Since we don’t see the other side of the exit door, or dying, we feel sad for almost all endings. This sadness comes from accepting the validity and past importance of the life well lived and finished. Marcus Aurelius said: “It is not death that a man should fear, but he should fear never beginning to live.”

A beginning is a blank page. We fill it by digging within ourselves and discovering what will or can happen in our lives. This helps us to do our part in the world by being interested in living fully every section of the time allotted to us. A beginning has to do with a sense of hope, a sense of future. A good beginning deserves boldness, zeal to be wise, and excitement for adventure. When we watch a new life, a baby, let’s say, don’t we see how eager he is to experiment everything?

Beginnings are magical, springing up suddenly and running their course, but if we get stuck at the beginning, the ending will be meaningless; therefore, our internal peace can come if we don’t look back, or if we do, we do it sanely, logically, with understanding and without bias. Mostly, all beginnings are wonderful.

Still, it is good to know when something has reached its end, as this points to a cycle completed, a circle closed, a door shut, a book finished, or whatever it is that has died, because this shows progress. This shows another cycle, another circle, another book will begin and another door will open, if only to repeat the process again.

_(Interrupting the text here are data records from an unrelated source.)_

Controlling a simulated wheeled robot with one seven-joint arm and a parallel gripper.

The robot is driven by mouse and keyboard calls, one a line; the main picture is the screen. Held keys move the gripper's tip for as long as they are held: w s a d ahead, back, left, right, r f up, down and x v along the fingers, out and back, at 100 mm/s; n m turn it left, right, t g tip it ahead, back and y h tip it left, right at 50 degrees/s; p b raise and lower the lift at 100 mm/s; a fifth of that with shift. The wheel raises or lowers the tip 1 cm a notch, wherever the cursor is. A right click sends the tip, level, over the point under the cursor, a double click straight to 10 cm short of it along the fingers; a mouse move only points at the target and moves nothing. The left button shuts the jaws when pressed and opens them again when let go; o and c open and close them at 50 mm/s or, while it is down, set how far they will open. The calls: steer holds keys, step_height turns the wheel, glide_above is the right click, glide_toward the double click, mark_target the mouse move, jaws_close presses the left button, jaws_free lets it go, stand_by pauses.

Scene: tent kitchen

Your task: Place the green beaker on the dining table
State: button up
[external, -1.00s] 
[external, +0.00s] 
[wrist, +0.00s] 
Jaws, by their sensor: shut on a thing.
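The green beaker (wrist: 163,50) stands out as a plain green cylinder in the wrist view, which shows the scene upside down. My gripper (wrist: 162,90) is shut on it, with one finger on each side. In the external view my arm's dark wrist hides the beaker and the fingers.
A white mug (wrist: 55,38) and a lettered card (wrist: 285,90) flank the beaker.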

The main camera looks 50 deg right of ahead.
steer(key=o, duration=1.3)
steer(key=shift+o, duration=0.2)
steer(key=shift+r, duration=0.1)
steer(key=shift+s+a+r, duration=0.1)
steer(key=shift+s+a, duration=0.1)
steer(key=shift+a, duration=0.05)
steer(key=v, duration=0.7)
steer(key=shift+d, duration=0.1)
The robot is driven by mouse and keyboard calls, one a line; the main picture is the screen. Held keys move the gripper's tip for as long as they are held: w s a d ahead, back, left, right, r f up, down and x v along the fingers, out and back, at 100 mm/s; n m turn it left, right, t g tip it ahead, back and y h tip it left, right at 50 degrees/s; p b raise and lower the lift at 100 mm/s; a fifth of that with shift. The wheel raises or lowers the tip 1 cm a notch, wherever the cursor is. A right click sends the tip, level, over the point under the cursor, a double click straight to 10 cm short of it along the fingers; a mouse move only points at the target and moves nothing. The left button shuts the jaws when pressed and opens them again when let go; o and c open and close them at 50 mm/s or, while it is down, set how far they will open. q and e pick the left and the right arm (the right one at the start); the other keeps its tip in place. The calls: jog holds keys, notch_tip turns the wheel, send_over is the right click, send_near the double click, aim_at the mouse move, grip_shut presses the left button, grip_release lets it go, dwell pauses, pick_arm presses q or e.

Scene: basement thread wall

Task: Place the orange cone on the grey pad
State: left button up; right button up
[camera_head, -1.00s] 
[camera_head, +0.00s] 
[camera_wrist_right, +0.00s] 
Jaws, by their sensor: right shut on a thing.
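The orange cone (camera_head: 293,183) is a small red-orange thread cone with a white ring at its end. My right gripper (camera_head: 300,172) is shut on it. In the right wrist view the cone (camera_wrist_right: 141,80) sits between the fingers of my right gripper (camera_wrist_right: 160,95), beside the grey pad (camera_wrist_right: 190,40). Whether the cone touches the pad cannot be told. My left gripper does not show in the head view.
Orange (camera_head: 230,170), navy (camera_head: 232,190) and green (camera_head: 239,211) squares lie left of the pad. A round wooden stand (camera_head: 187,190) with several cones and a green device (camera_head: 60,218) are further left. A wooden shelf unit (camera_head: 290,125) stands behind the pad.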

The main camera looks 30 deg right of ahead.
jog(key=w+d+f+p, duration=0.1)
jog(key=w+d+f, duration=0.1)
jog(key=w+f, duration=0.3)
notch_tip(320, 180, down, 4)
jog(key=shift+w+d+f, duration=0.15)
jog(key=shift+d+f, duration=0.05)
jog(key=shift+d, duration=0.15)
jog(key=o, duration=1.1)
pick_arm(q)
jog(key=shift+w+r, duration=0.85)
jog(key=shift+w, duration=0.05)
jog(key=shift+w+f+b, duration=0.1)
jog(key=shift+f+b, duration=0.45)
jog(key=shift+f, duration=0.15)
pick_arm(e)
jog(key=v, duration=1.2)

No wonder they say, “If God closes one door, He will open another.”

When we begin anything, most of us can recognize its ending from far away, but the beginning lulls us into believing it will continue forever; yet, as hard as we try to hold on, the ending comes. The ending or dying is the part already promised, the beginning’s potential for what will be lived, loved, and left behind, and because of that promise, we all become curious about the ending or dying, like some readers who, after reading a few pages from a book, turn to the back pages to find what happens at the end and miss all the excitement in the middle.